• GOAL OF THE EXERCISE: Identify the lines that include the word "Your", then copy all of them.

• AVAILABLE DATA:
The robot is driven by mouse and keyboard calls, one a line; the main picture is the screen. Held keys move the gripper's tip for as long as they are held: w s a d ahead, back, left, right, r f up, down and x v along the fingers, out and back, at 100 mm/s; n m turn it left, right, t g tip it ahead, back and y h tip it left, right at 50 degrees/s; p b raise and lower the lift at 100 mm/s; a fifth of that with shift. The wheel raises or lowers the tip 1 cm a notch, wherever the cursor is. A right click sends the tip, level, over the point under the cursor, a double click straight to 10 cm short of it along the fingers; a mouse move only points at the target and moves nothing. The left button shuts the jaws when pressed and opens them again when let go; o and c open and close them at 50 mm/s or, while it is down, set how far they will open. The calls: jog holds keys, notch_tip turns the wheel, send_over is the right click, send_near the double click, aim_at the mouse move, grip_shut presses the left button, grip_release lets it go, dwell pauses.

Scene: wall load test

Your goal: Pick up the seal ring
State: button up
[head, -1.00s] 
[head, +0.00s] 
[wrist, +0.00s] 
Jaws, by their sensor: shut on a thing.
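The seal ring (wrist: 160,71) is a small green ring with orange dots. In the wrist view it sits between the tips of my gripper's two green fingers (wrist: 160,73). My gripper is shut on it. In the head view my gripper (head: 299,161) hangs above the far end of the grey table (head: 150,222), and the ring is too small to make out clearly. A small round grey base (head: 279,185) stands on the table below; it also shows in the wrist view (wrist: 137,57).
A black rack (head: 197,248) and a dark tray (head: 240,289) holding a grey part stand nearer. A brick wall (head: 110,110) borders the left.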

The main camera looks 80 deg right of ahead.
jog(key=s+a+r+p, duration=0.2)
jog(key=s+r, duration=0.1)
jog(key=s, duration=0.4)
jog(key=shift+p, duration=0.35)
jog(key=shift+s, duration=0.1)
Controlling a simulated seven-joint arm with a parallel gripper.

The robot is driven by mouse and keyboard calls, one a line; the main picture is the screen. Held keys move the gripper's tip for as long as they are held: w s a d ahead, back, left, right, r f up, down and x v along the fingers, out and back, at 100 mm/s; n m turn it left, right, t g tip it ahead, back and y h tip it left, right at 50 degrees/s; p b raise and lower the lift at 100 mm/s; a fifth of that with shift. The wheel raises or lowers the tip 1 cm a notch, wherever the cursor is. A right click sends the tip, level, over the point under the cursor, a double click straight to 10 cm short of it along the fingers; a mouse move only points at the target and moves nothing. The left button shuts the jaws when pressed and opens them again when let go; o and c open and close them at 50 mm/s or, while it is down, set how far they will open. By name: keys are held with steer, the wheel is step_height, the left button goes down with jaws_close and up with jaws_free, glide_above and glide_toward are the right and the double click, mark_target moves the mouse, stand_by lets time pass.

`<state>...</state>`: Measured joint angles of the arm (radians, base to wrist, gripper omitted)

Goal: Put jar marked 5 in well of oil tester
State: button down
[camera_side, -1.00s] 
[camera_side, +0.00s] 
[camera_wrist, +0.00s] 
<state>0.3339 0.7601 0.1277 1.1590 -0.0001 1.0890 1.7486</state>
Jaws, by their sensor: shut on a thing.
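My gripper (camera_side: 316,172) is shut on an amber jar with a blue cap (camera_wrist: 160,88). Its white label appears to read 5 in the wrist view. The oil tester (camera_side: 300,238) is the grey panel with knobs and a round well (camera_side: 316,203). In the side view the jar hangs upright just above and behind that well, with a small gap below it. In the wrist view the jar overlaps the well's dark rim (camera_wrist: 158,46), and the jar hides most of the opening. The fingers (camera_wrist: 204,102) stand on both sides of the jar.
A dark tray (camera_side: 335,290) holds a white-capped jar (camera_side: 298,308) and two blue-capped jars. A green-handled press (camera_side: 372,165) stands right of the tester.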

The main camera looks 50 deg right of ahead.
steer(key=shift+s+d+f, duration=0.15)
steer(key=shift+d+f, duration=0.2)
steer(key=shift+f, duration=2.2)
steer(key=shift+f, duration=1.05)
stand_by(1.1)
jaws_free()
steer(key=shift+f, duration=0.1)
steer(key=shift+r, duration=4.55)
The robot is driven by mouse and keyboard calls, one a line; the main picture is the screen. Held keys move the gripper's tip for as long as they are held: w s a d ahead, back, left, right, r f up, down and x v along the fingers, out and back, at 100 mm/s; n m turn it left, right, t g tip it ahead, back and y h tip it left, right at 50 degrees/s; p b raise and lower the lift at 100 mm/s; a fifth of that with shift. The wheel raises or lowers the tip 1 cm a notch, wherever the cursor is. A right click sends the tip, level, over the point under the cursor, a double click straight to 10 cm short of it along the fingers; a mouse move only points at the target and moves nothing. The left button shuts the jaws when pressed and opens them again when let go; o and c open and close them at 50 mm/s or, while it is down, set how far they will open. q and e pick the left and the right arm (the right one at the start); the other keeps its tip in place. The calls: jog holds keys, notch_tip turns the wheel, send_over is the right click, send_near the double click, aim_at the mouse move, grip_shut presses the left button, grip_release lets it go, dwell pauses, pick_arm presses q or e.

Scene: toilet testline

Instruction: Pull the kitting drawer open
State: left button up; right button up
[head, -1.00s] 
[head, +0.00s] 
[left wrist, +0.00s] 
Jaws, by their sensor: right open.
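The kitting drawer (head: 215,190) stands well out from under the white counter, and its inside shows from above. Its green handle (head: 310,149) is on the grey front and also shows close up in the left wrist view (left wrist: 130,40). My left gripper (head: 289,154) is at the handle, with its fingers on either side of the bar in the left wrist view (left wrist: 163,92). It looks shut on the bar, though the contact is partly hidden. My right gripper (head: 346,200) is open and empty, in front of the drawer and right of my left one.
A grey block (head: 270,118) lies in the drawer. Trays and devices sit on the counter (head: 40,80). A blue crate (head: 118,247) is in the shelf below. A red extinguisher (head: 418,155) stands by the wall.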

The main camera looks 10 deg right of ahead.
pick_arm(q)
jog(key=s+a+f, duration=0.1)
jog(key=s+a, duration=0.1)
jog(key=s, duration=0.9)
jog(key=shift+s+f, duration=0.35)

* * *

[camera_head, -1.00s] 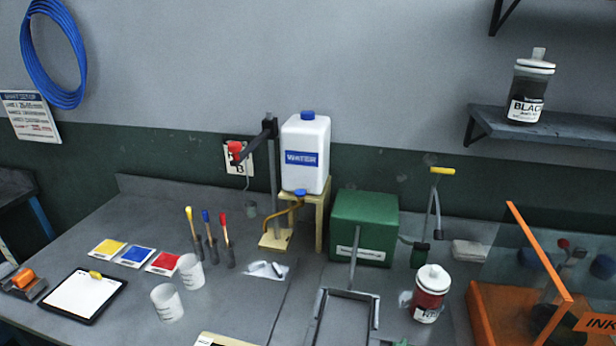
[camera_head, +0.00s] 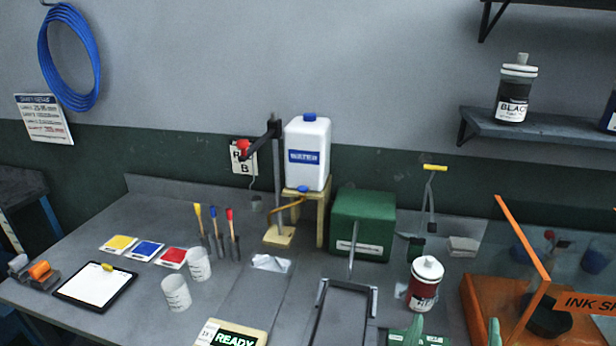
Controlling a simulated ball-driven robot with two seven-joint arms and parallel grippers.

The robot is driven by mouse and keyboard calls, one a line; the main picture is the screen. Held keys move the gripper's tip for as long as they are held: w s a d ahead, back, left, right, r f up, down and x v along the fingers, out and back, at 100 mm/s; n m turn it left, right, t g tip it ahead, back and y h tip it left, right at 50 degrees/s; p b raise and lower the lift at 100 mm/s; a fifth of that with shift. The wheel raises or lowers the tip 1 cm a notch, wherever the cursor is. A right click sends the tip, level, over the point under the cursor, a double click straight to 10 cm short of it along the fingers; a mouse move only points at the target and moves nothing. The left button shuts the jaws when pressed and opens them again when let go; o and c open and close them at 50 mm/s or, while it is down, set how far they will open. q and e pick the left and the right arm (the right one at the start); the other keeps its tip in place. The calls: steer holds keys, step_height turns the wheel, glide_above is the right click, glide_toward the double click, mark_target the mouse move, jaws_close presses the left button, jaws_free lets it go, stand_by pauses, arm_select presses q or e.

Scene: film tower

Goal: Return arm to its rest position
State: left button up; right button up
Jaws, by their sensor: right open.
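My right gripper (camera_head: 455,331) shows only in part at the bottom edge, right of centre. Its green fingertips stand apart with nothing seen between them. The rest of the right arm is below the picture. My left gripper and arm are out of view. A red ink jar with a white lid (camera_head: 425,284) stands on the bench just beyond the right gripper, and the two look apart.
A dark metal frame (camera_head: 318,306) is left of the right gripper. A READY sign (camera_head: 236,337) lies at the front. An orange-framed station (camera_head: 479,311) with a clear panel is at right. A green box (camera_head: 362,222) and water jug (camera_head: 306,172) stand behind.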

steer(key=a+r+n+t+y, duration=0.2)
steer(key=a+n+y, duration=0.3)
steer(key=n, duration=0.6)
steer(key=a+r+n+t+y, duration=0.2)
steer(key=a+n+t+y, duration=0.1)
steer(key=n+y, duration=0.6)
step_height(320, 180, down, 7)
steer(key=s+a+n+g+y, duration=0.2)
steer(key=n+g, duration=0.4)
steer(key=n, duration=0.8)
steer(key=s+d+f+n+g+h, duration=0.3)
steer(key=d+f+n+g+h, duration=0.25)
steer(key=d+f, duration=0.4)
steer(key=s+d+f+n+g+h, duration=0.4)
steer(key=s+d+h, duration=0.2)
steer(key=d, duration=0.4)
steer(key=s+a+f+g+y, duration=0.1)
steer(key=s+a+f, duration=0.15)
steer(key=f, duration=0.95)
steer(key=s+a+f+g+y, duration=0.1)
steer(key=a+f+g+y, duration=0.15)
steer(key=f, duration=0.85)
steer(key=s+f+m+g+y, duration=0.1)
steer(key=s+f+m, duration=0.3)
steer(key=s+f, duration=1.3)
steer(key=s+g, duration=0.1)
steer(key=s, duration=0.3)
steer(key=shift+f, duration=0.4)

...

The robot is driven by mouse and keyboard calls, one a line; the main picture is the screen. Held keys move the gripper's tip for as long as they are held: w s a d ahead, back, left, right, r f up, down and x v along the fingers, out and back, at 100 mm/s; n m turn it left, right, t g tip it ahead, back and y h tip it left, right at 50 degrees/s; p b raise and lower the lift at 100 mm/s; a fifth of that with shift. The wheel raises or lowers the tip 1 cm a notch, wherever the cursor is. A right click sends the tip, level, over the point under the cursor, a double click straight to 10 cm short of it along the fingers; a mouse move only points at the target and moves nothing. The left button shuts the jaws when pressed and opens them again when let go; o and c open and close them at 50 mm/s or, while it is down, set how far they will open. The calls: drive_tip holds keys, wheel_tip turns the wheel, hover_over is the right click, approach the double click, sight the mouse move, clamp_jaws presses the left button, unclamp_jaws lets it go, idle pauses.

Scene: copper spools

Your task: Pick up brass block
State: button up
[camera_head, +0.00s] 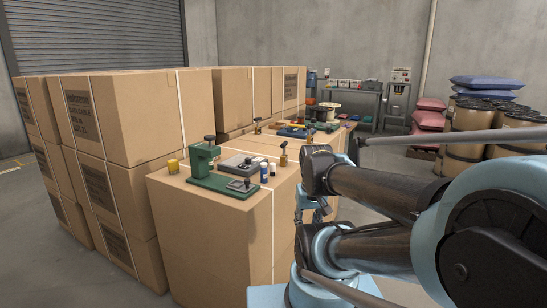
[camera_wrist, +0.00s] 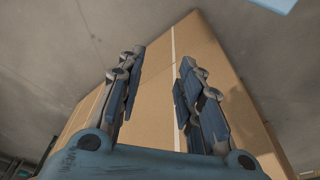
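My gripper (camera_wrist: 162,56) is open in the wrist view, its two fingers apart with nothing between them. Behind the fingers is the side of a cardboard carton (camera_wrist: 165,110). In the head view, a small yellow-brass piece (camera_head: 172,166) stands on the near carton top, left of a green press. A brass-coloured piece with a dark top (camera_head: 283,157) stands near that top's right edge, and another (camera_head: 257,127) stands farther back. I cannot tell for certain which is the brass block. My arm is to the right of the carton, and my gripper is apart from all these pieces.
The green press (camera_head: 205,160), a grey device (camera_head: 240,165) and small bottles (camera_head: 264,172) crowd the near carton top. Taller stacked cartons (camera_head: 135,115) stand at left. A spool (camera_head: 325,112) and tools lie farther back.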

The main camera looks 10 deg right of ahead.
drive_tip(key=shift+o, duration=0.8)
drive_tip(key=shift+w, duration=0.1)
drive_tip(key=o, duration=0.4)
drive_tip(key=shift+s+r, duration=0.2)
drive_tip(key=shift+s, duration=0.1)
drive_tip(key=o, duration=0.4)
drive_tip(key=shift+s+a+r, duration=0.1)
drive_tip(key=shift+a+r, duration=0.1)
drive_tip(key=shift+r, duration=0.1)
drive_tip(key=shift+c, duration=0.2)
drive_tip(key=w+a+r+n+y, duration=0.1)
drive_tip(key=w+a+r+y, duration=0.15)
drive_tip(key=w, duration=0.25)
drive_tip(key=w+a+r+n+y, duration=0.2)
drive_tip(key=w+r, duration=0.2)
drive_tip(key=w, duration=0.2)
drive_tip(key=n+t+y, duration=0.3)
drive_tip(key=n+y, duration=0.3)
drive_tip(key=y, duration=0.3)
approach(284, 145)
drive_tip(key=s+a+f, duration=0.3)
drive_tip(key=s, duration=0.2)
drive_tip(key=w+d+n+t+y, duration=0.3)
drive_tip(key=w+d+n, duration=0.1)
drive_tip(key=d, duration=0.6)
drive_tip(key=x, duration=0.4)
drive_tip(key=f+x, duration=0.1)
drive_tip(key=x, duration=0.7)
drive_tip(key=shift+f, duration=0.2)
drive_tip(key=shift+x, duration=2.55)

• EXPECTED ANSWER:
Your goal: Pick up the seal ring
Your task: Pick up brass block

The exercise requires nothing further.